Agora a outra ponta recebeu esse bloco. Duvido que vocês lembrem de cabeça como era o bloco original, então vamos checar a paridade. Checamos o primeiro grupo e vemos número par de bits 1, então o bit de paridade na posição 1 está correto com zero e sabemos que a 2a e 4a colunas parecem ok. O próximo grupo tem um número par de bits 1 mas no bit de paridade na posição 2 está 1, o que é um problema. Sabemos que tem um erro em algum lugar nessas últimas duas colunas. Mas como já sabemos que a quarta coluna tava ok, o problema tá em algum lugar na 3a coluna.

Checando o próximo grupo, temos um número ímpar de bits 1 então o bit de paridade na posição 4 está correto sendo 1, portanto sabemos que a 2a e 4a linha estão ok. E no último grupo temos um número par de bits 1 mas o bit de paridade na posição 8 está 1 em vez de zero. Então temos algum problema nessa duas últimas linhas. Mas já sabemos que a 4a linha tava ok pela checagem anterior, portanto o erro tem que estar na 3a linha. E como já sabemos que tem algum erro na 3a coluna, cruzando as duas sabemos que deve ter um erro na posição 10. Esse bit foi flipado.
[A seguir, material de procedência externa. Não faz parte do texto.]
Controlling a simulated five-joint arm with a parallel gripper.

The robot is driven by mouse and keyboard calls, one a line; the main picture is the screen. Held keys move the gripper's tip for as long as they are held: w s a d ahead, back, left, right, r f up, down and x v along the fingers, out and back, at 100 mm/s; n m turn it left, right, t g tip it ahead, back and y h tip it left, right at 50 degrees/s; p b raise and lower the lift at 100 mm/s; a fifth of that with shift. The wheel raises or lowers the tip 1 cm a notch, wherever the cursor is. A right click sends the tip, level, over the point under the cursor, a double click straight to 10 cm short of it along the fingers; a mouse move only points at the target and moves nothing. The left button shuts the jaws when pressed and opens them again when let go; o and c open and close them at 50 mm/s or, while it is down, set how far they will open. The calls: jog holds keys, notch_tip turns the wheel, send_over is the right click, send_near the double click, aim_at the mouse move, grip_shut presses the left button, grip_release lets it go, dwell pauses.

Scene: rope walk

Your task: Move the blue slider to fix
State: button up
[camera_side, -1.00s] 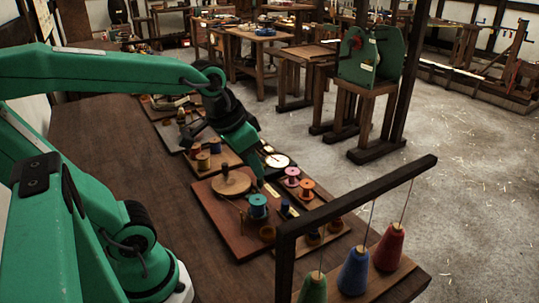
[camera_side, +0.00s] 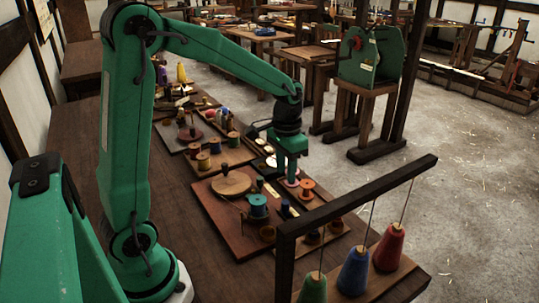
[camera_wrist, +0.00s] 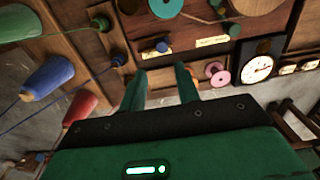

Mais do que isso, olhando o bloco inteiro, vemos que a paridade é impar, então no bit de paridade do bloco deveria estar 1 em vez de zero. Isso nos dá confiança de saber que só houve 1 bit flip e não dois, portanto só o bit da posição 10 foi flipado. E se mudarmos de 1 pra zero, jogarmos fora os 5 bits de checagem, temos o bloco correto original de 11 bits que foi enviado.

O que fizemos aqui foram duas coisas: nós tivemos a capacidade de checar a existência de um bit flip, e ainda tivemos a capacidade de recuperar o bit que foi danificado e recuperar o bloco inteiro. O que vocês acabaram de ver foi o algoritmo de correção de erros Hamming Code, nomeado depois de seu criador Richard Hamming. E essa é uma das formas que temos hoje pra correção de erros.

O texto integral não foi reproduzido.